*RECORDS FOR THE TASK*.
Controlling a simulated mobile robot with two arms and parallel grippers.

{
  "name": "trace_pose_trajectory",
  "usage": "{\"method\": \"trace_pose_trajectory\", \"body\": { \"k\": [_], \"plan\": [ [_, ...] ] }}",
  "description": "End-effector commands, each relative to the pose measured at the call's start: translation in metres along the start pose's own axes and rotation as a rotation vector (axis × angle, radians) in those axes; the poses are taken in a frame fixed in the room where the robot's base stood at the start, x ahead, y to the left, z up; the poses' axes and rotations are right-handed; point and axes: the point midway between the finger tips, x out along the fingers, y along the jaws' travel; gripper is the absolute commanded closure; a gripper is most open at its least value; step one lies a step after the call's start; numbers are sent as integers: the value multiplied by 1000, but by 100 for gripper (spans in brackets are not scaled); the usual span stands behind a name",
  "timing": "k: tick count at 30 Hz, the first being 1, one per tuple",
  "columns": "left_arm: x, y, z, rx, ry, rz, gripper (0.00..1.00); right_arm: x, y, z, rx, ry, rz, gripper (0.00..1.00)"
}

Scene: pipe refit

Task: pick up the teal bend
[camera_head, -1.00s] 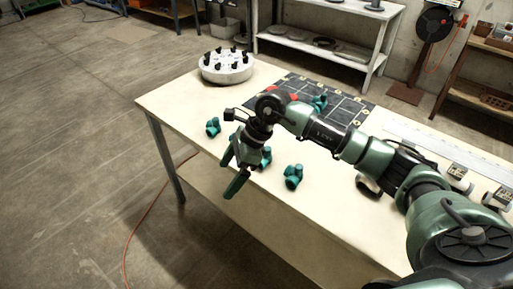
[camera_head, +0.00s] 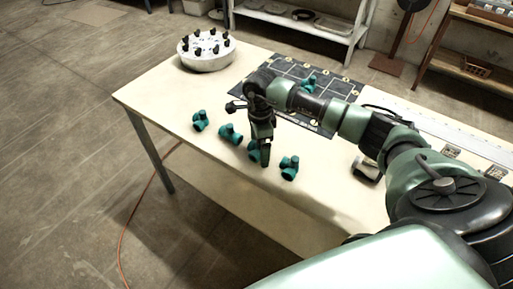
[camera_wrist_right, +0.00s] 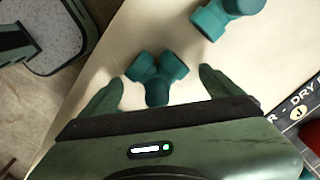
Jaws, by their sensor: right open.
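Several teal pipe fittings lie on the pale table. In the right wrist view a teal fitting (camera_wrist_right: 157,78) with stubby ends lies between the fingertips of my right gripper (camera_wrist_right: 160,88), with a gap on each side. I cannot tell for sure whether it is the bend. In the head view my right gripper (camera_head: 262,154) points down, low over the table near its front edge, and partly hides one fitting. Other teal fittings lie to its left (camera_head: 231,134), farther left (camera_head: 200,121) and to its right (camera_head: 289,168). My right gripper is open and empty. My left gripper is not in view.
A dark marked mat (camera_head: 345,88) lies behind my right arm, with a teal fitting (camera_head: 308,84) on it. A round white holder with black pegs (camera_head: 206,52) stands at the table's far left corner. Another fitting (camera_wrist_right: 229,16) shows near the right finger in the wrist view.

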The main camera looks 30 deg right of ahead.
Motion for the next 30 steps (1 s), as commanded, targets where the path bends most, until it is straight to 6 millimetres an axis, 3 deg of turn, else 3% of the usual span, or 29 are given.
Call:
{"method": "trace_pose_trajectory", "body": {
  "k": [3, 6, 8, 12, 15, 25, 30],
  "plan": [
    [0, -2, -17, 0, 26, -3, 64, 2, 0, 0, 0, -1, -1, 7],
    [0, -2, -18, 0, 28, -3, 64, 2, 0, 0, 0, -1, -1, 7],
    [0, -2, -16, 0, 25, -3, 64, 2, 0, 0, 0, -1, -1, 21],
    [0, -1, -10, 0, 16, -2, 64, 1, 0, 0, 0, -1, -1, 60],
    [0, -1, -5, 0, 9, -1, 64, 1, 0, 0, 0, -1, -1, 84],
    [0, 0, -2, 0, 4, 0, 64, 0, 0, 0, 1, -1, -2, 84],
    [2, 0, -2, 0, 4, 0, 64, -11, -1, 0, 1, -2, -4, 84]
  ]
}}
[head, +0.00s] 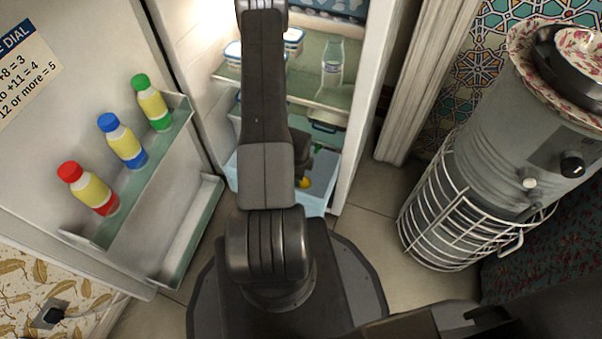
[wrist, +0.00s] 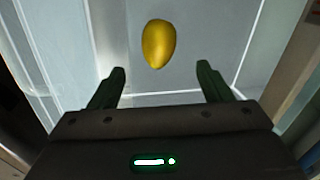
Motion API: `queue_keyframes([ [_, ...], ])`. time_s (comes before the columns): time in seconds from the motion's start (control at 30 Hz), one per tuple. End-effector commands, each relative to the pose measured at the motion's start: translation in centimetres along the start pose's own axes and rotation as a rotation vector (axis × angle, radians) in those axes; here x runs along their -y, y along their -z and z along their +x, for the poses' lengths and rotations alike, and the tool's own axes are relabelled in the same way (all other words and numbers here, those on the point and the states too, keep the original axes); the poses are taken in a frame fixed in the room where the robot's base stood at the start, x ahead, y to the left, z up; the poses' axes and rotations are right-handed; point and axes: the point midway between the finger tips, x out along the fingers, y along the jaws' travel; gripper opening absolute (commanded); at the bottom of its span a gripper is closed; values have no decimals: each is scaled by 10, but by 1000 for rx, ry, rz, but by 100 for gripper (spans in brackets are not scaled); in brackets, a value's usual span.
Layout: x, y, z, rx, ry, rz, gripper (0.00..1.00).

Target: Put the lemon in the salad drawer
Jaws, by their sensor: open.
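The yellow lemon (wrist: 159,43) lies on the floor of the pale blue salad drawer (wrist: 216,40) in the wrist view, ahead of my fingertips and between their lines. My gripper (wrist: 160,80) is open and empty, its two dark green fingers apart from the lemon. In the head view a small yellow part of the lemon (head: 304,183) shows in the drawer (head: 318,203) at the bottom of the fridge. My arm hides most of the drawer and much of my gripper there.
The fridge door stands open at left, with red, blue (head: 121,139) and green capped bottles in its rack. Fridge shelves (head: 320,70) above the drawer hold containers and a glass bottle (head: 332,63). A samovar in a white wire rack (head: 445,215) stands at right.

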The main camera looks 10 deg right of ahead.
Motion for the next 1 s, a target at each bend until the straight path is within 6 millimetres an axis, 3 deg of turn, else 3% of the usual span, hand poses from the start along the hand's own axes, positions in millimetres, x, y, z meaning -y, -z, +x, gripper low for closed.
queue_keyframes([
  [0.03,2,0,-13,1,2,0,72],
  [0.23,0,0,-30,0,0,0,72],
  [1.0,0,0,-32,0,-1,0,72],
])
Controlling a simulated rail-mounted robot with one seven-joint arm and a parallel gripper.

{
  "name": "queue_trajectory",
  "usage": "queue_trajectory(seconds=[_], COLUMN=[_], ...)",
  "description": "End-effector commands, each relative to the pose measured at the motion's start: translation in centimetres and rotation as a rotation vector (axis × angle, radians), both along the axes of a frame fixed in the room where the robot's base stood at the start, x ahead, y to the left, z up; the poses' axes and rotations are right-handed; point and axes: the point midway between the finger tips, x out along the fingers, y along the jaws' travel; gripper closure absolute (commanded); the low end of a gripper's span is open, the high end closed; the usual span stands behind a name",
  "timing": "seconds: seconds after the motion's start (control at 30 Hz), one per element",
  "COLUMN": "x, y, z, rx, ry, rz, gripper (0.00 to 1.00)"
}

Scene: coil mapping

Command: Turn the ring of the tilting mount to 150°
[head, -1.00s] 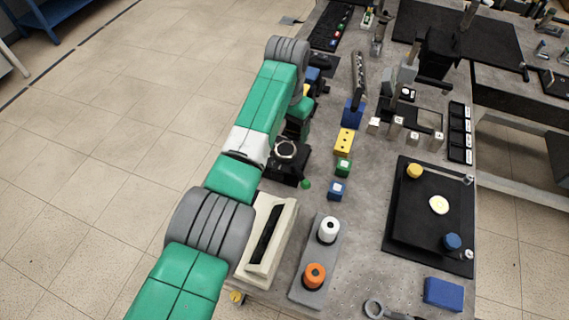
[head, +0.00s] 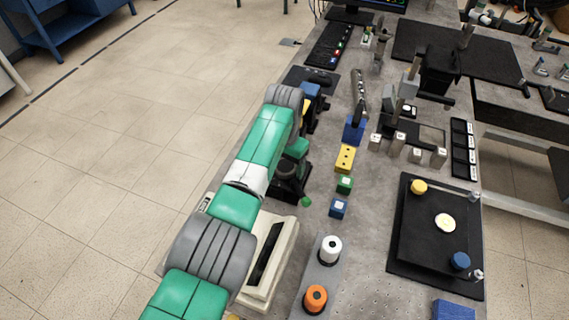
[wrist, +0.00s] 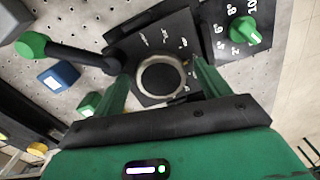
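The tilting mount's ring (wrist: 160,78) is a pale metal ring with a dark centre, set on a black plate (wrist: 125,42) with small white marks that are too blurred to read. A black lever with a green ball knob (wrist: 30,45) sticks out to the left. My gripper (wrist: 162,70) is open, with one green finger on each side of the ring. I cannot tell whether the fingers touch it. In the head view the mount's black base (head: 288,192) and green ball knob (head: 306,202) show below my gripper, which hides most of the ring.
A green dial (wrist: 245,30) with numbers sits right of the mount in the wrist view. A blue block (head: 338,208), green block (head: 345,184) and yellow block (head: 345,158) stand close by on the bench. A cream instrument (head: 268,262) lies in front.

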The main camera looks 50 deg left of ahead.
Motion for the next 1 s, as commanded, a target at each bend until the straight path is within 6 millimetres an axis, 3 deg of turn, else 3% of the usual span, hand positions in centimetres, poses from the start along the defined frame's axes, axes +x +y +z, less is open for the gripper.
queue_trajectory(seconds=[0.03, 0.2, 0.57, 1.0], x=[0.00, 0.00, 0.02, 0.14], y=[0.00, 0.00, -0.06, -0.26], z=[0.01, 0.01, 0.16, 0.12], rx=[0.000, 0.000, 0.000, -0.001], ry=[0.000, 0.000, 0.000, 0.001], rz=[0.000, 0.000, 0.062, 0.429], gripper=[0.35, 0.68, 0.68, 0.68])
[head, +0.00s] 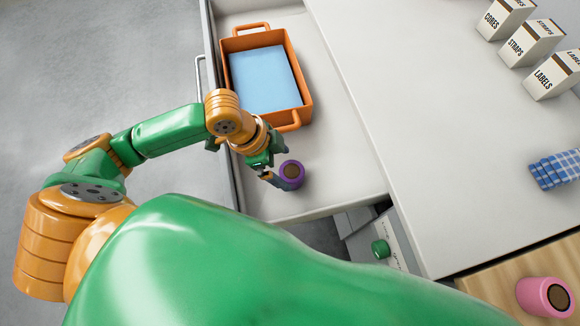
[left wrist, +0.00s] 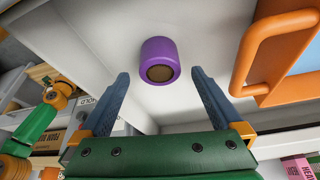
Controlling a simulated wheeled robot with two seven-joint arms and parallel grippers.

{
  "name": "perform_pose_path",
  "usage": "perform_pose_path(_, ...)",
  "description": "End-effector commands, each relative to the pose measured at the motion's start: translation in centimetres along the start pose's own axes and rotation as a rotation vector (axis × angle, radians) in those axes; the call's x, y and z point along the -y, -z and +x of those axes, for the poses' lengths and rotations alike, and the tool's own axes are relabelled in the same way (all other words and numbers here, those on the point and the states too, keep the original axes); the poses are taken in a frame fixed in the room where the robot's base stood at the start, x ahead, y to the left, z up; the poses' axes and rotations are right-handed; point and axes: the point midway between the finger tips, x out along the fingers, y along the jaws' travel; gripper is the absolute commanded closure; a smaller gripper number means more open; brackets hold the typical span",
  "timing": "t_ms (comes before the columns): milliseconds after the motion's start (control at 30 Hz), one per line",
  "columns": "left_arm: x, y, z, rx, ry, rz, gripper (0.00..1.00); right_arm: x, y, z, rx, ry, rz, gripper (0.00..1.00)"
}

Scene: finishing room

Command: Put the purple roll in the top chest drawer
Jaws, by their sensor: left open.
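The purple roll (head: 292,174) stands on the floor of the pulled-out white chest drawer (head: 330,110), near its front end in the picture, with its brown core showing. My left gripper (head: 275,166) is open and reaches into the drawer just left of the roll. In the left wrist view the purple roll (left wrist: 159,58) sits ahead of and between the open fingers of my left gripper (left wrist: 160,76), with nothing held. I cannot tell whether the fingers flank the roll. My right gripper is not in view.
An orange tray (head: 308,100) with a light blue sheet (head: 264,80) fills the drawer's far part. The white top (head: 450,150) holds label boxes (head: 531,42) and blue checked cloth (head: 556,170).

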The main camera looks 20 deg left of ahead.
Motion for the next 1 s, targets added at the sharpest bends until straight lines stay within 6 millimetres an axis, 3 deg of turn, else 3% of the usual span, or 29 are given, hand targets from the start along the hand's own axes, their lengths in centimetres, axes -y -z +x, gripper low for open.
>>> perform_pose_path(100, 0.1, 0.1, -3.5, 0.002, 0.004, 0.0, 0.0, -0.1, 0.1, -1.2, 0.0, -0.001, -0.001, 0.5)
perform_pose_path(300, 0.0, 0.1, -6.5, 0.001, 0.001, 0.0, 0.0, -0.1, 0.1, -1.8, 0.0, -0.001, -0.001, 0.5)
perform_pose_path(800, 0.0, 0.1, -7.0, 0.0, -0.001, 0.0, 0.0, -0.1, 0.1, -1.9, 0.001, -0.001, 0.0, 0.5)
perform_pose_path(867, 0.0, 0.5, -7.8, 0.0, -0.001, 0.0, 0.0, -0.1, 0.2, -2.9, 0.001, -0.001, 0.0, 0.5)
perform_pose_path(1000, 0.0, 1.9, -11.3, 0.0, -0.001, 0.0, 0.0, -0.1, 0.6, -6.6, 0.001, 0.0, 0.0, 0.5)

*WHAT THIS TASK INVOLVES*. Among the entries above, how many lines hold the string "joint"? Give the number by itself.

*REPLY*. 2